LG Says Its New Flexible Screen Can Stretch Up to 50 Percent

LG Display has unveiled what it is calling “the world’s first stretchable display,” a screen capable of elongated up to 50 percent, “the highest rate in the industry.” At LG Sciencepark in Seoul this month, the company demonstrated the new panel at a meeting of more than 100 South Korean industry, academia and research stakeholders involved in a stretchable display national project. The free-form prototype has a 12-inch screen that can be folded and twisted and stretched up to 18 inches while continuing to deliver resolution of 100ppi and full RGB color by using a silicon substrate and special wiring structure.

The protean screen tech offers “a limitless number of applications — from clothing and wearable technologies to extruded touchable automotive panels.

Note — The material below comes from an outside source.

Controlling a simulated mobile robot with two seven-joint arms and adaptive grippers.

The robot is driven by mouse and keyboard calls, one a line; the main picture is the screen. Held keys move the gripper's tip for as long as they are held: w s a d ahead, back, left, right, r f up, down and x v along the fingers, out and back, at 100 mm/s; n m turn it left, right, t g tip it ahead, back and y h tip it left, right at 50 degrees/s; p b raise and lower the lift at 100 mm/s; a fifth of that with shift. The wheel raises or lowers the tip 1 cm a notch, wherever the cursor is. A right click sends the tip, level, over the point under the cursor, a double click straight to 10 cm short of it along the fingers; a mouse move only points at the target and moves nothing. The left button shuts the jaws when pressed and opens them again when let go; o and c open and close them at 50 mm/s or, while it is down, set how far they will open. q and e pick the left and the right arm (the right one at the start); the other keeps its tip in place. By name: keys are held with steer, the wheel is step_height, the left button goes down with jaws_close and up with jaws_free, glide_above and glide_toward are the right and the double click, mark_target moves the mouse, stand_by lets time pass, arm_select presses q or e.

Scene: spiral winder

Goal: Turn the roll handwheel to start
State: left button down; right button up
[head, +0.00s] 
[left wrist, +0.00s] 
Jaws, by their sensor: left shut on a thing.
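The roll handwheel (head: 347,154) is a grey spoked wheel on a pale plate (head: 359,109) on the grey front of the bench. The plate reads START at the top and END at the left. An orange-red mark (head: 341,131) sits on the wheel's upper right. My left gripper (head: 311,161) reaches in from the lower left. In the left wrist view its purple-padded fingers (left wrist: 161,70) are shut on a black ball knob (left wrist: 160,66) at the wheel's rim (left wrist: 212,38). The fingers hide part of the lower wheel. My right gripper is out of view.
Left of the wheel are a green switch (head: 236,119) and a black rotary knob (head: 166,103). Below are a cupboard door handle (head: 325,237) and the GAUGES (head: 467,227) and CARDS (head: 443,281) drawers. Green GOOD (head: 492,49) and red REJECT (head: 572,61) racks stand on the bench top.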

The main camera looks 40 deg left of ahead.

LG even showed a concept where the stretchable display is sewn or attached directly to firefighter uniforms and displays real-time information to the rest of their team,” reports Tom’s Hardware.

LG’s experimental display was developed by applying emerging technologies in new ways, “such as improving the properties of a special silicon material substrate used in contact lenses and developing a new wiring design structure,” LG Display explains in an announcement.

“By using a microLED light source of up to 40μm (micrometers), the new prototype’s strengthened durability means it can be repeatedly stretched over 10,000 times, maintaining clear image quality even in extreme environments such as exposure to low or high temperatures and external shocks,” LG adds.

The stretchable display national project is a program spearheaded by the South Korean Ministry of Trade, Industry and Energy (MOTIE) and the Korea Planning & Evaluation Institute of Industrial Technology, explains Tom’s, noting that “aside from LG Display, which took the lead, the current stretchable display prototype involves over 19 domestic industry and research institutions.”

Tech Times calls the technology “impressive” and “more than just a game changer,” suggesting that “this achievement not only represents a great advance in material science and engineering but also expands possibilities that can be applied to industries requiring flexible, durable and adaptable screens.”

The tech could possibly be used in smartphones and automotive interfaces. The company showcased application concepts including an automotive panel that stretches out into a convex shape and can be operated by hand.

By successfully completing the project, LG Display has “secured core technologies that can lead the next-generation display market” and also created a useful R&D infrastructure, according to LG Display CTO and EVP Soo-young Yoon.